═════ Items ═════

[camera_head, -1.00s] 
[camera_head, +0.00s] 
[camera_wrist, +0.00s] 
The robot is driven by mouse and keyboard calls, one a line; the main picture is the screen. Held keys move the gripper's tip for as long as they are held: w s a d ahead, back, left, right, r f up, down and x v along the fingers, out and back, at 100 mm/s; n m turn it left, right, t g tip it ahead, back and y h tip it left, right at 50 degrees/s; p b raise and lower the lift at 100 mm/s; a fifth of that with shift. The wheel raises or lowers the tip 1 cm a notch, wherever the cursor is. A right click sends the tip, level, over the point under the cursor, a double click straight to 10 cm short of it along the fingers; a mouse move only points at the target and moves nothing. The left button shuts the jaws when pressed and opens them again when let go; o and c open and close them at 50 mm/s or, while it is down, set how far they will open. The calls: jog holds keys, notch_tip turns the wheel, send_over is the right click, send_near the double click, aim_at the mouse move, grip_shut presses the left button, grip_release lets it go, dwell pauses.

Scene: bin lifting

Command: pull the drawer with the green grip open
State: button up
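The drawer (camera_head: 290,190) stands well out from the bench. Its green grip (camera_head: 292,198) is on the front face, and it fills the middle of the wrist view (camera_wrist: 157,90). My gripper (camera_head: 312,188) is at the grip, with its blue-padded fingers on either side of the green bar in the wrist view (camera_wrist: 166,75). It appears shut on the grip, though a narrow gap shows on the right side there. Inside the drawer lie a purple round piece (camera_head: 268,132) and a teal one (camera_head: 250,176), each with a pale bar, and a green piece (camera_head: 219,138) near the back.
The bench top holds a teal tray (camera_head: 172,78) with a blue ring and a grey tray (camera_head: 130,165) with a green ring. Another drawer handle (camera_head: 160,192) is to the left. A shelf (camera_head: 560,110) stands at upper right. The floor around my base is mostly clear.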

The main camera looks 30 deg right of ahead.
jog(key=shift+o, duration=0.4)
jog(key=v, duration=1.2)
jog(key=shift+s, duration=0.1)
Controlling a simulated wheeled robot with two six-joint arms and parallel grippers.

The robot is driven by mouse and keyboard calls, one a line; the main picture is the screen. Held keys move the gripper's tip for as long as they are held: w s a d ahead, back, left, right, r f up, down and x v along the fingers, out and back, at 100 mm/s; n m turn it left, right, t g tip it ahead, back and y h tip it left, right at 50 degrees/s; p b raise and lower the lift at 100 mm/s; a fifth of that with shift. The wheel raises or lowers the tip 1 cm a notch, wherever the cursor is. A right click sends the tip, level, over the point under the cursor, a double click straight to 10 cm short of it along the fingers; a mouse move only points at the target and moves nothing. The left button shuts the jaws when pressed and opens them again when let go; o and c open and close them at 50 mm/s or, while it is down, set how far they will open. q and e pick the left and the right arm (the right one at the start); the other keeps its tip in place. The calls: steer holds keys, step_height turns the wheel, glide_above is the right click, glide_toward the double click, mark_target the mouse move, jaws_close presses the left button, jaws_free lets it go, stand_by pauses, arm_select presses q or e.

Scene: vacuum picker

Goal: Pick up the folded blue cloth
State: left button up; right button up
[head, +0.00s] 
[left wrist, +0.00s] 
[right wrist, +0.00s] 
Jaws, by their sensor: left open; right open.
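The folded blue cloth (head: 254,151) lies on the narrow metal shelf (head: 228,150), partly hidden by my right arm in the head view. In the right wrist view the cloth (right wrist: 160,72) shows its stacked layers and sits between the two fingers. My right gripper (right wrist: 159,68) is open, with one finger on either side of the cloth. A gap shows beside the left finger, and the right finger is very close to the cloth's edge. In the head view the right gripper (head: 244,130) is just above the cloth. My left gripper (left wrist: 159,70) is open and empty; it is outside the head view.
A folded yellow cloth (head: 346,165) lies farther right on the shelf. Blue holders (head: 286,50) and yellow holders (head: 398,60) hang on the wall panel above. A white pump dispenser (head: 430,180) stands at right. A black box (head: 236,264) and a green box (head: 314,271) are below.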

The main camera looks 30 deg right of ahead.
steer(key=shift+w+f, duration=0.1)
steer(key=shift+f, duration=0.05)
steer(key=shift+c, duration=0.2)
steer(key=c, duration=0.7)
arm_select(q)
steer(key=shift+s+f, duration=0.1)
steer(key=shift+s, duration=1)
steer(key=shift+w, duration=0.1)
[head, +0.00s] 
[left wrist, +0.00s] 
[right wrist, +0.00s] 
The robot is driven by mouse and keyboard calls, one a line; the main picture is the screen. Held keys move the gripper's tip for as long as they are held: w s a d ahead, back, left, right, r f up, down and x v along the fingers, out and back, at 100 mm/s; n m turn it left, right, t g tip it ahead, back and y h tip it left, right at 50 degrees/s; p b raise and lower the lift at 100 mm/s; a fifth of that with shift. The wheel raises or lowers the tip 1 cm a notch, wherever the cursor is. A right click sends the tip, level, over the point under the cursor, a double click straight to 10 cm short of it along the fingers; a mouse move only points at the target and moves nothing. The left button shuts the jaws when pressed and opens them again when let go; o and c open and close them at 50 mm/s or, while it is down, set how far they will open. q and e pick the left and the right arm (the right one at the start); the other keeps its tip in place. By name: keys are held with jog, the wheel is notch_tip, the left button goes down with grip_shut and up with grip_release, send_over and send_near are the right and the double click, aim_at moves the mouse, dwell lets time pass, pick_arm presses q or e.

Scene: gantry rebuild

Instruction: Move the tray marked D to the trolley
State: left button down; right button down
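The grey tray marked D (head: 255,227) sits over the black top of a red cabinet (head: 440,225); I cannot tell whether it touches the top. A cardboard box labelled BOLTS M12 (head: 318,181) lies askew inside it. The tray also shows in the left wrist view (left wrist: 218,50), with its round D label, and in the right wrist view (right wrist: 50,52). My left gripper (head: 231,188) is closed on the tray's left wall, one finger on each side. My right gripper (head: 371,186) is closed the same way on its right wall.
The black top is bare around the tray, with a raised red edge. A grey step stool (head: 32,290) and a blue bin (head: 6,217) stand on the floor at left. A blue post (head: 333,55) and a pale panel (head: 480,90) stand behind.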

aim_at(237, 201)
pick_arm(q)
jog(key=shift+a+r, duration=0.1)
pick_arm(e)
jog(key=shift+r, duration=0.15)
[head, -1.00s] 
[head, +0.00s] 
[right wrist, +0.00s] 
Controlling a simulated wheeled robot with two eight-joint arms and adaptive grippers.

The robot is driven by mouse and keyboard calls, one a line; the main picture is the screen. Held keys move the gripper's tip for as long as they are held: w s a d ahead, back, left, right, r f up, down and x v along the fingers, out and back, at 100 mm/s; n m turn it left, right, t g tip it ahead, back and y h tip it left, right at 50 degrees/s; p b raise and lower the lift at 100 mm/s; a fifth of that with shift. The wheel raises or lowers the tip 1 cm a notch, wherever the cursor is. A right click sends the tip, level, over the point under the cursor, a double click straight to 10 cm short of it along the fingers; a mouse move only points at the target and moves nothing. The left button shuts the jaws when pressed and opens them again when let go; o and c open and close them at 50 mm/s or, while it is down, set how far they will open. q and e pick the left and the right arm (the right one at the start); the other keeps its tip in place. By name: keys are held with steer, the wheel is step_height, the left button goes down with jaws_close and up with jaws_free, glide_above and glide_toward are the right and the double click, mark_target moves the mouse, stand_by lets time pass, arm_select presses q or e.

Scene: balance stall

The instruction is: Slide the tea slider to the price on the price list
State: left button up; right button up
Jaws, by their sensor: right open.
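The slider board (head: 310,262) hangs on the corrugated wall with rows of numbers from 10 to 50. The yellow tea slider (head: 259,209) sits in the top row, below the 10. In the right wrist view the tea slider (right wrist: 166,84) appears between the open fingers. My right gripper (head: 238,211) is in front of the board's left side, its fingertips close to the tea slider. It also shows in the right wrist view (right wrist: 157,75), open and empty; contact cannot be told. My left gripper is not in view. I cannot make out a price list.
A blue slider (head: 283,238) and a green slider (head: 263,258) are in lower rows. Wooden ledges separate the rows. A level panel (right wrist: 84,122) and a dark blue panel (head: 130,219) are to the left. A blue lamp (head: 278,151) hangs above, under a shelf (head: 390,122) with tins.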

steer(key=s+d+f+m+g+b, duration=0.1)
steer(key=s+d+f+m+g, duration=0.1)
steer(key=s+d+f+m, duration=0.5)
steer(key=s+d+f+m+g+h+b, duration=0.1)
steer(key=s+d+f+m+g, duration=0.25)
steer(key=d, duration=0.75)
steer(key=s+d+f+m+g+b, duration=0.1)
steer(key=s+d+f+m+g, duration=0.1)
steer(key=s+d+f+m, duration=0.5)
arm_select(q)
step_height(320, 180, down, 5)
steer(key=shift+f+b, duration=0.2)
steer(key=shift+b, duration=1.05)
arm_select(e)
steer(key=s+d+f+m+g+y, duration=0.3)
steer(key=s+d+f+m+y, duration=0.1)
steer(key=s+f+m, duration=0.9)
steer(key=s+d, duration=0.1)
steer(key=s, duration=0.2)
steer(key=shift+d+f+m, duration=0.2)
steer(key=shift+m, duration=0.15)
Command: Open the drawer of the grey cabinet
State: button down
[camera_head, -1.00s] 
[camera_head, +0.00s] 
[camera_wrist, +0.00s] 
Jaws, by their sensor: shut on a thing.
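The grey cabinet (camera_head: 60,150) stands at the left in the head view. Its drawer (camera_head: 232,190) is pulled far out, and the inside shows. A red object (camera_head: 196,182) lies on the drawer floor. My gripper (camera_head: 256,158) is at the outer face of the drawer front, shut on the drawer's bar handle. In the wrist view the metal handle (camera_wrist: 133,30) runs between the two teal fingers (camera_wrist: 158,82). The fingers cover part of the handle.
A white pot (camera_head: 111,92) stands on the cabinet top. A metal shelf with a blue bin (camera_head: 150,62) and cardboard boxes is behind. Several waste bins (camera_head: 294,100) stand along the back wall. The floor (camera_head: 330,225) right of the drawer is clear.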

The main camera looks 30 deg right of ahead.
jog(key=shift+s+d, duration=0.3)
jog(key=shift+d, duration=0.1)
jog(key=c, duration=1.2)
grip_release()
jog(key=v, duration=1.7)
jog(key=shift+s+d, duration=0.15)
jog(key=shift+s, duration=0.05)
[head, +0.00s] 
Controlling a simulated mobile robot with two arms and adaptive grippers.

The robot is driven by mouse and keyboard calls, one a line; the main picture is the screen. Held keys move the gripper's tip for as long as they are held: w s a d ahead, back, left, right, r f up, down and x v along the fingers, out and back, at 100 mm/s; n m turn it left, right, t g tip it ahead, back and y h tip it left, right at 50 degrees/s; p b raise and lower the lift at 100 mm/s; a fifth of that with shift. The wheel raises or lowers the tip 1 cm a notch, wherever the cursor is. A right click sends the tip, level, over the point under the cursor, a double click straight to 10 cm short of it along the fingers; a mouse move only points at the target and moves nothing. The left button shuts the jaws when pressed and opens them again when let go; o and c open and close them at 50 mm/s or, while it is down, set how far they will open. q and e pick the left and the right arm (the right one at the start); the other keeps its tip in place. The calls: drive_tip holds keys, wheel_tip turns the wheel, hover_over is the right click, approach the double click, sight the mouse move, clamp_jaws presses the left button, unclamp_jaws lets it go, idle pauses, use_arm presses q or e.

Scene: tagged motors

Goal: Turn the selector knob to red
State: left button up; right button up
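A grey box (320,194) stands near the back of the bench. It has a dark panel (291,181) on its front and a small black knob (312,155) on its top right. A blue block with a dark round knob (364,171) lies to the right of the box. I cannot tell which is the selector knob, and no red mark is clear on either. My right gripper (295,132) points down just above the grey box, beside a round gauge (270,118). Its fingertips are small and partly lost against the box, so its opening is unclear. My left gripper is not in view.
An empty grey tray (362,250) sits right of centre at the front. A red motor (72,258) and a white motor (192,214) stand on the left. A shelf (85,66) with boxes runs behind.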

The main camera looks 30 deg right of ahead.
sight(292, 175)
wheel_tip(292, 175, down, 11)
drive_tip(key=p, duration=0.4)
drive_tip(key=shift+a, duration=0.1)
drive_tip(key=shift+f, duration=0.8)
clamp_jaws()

═════

• **Short exercise**:
Find the lines containing "arms" and list every one of them.

• **Task solution**:
Controlling a simulated wheeled robot with two six-joint arms and parallel grippers.
Controlling a simulated wheeled robot with two eight-joint arms and adaptive grippers.
Controlling a simulated mobile robot with two arms and adaptive grippers.

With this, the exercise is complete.